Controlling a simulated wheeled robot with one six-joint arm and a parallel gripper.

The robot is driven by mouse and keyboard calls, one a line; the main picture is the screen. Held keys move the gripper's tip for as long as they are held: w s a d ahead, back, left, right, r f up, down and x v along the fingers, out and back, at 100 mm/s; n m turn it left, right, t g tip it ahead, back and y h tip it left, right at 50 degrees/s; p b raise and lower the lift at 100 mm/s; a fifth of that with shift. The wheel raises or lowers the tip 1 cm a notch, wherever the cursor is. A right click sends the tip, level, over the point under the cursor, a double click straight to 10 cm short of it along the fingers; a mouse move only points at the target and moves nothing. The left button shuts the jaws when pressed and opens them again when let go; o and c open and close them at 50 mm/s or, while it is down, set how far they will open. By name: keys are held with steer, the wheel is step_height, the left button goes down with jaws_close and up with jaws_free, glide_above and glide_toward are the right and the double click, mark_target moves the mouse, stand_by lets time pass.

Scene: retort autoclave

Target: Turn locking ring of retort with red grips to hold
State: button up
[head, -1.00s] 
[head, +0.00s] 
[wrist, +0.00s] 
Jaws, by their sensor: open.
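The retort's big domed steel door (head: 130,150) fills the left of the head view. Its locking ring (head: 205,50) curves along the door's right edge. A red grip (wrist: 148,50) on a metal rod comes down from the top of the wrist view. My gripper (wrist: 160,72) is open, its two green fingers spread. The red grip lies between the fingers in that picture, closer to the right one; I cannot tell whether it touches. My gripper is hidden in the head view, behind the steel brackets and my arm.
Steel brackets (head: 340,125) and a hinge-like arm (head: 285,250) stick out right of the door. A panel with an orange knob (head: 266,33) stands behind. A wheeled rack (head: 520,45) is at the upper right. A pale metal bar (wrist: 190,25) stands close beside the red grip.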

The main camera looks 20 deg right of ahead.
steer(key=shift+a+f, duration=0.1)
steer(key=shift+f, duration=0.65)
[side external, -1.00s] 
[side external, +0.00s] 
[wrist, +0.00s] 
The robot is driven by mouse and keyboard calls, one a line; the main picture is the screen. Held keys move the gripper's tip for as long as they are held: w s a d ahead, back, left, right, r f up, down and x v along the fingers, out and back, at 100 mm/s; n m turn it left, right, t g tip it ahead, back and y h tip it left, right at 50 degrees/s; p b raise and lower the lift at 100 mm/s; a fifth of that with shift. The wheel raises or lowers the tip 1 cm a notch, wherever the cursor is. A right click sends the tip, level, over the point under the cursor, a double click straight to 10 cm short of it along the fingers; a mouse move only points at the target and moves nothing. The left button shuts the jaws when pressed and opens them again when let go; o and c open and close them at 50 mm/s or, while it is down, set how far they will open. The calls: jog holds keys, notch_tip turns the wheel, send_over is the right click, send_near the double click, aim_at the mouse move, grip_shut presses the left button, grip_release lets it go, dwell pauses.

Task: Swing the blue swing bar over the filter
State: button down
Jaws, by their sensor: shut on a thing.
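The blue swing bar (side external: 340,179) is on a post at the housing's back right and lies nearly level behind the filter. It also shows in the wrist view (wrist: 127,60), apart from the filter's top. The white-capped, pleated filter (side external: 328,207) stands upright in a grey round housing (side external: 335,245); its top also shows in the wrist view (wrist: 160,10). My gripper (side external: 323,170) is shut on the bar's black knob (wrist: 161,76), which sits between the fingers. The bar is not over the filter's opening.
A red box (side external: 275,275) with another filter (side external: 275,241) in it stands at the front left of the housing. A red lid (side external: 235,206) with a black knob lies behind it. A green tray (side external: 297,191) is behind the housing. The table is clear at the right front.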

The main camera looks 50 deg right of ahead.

....

- _Written instruction_
Copy out the full listing exactly.

- _Exercise result_
Controlling a simulated wheeled robot with one six-joint arm and a parallel gripper.

The robot is driven by mouse and keyboard calls, one a line; the main picture is the screen. Held keys move the gripper's tip for as long as they are held: w s a d ahead, back, left, right, r f up, down and x v along the fingers, out and back, at 100 mm/s; n m turn it left, right, t g tip it ahead, back and y h tip it left, right at 50 degrees/s; p b raise and lower the lift at 100 mm/s; a fifth of that with shift. The wheel raises or lowers the tip 1 cm a notch, wherever the cursor is. A right click sends the tip, level, over the point under the cursor, a double click straight to 10 cm short of it along the fingers; a mouse move only points at the target and moves nothing. The left button shuts the jaws when pressed and opens them again when let go; o and c open and close them at 50 mm/s or, while it is down, set how far they will open. By name: keys are held with steer, the wheel is step_height, the left button goes down with jaws_close and up with jaws_free, glide_above and glide_toward are the right and the double click, mark_target moves the mouse, stand_by lets time pass.

Scene: retort autoclave

Target: Turn locking ring of retort with red grips to hold
State: button up
[head, -1.00s] 
[head, +0.00s] 
[wrist, +0.00s] 
Jaws, by their sensor: open.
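The retort's big domed steel door (head: 130,150) fills the left of the head view. Its locking ring (head: 205,50) curves along the door's right edge. A red grip (wrist: 148,50) on a metal rod comes down from the top of the wrist view. My gripper (wrist: 160,72) is open, its two green fingers spread. The red grip lies between the fingers in that picture, closer to the right one; I cannot tell whether it touches. My gripper is hidden in the head view, behind the steel brackets and my arm.
Steel brackets (head: 340,125) and a hinge-like arm (head: 285,250) stick out right of the door. A panel with an orange knob (head: 266,33) stands behind. A wheeled rack (head: 520,45) is at the upper right. A pale metal bar (wrist: 190,25) stands close beside the red grip.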

The main camera looks 20 deg right of ahead.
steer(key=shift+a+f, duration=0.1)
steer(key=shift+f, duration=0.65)
[side external, -1.00s] 
[side external, +0.00s] 
[wrist, +0.00s] 
The robot is driven by mouse and keyboard calls, one a line; the main picture is the screen. Held keys move the gripper's tip for as long as they are held: w s a d ahead, back, left, right, r f up, down and x v along the fingers, out and back, at 100 mm/s; n m turn it left, right, t g tip it ahead, back and y h tip it left, right at 50 degrees/s; p b raise and lower the lift at 100 mm/s; a fifth of that with shift. The wheel raises or lowers the tip 1 cm a notch, wherever the cursor is. A right click sends the tip, level, over the point under the cursor, a double click straight to 10 cm short of it along the fingers; a mouse move only points at the target and moves nothing. The left button shuts the jaws when pressed and opens them again when let go; o and c open and close them at 50 mm/s or, while it is down, set how far they will open. The calls: jog holds keys, notch_tip turns the wheel, send_over is the right click, send_near the double click, aim_at the mouse move, grip_shut presses the left button, grip_release lets it go, dwell pauses.

Task: Swing the blue swing bar over the filter
State: button down
Jaws, by their sensor: shut on a thing.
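The blue swing bar (side external: 340,179) is on a post at the housing's back right and lies nearly level behind the filter. It also shows in the wrist view (wrist: 127,60), apart from the filter's top. The white-capped, pleated filter (side external: 328,207) stands upright in a grey round housing (side external: 335,245); its top also shows in the wrist view (wrist: 160,10). My gripper (side external: 323,170) is shut on the bar's black knob (wrist: 161,76), which sits between the fingers. The bar is not over the filter's opening.
A red box (side external: 275,275) with another filter (side external: 275,241) in it stands at the front left of the housing. A red lid (side external: 235,206) with a black knob lies behind it. A green tray (side external: 297,191) is behind the housing. The table is clear at the right front.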

The main camera looks 50 deg right of ahead.

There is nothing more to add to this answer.